Challenge >>
Of the lines in the listing, how many include the string "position"? Write the number and nothing else.

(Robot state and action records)

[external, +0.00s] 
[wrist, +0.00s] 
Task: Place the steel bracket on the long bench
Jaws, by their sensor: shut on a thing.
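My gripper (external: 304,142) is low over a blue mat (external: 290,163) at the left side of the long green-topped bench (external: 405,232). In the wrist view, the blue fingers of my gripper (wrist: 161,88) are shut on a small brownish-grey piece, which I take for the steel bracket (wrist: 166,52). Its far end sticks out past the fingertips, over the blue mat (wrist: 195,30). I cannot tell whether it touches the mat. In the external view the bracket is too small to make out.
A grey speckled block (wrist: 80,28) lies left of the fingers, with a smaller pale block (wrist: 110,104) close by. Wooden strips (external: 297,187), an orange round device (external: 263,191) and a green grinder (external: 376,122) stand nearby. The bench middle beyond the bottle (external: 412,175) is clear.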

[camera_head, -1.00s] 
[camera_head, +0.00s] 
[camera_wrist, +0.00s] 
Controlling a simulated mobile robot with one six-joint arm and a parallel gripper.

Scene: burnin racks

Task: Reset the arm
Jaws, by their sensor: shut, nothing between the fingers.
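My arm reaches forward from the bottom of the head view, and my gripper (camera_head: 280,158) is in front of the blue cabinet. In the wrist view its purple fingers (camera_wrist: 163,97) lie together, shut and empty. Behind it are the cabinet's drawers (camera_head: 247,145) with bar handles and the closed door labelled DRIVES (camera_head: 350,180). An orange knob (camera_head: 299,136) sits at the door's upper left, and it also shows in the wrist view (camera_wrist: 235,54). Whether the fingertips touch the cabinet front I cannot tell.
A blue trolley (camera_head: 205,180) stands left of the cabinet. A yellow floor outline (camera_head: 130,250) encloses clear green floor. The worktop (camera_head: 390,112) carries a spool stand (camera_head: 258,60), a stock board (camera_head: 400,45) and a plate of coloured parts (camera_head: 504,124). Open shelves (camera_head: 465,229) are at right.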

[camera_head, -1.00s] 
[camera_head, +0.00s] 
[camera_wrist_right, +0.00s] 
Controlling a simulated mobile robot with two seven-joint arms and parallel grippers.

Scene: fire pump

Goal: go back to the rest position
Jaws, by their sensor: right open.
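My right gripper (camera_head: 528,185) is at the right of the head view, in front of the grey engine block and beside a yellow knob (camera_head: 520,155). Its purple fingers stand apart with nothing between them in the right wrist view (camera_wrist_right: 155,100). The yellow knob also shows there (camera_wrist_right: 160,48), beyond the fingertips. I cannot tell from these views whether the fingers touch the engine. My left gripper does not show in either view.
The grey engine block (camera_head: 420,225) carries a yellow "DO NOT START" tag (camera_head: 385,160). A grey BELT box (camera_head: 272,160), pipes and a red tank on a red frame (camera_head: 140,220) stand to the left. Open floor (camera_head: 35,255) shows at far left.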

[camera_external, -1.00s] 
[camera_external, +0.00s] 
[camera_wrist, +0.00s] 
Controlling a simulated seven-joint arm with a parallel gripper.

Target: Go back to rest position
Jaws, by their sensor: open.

Final result >>
2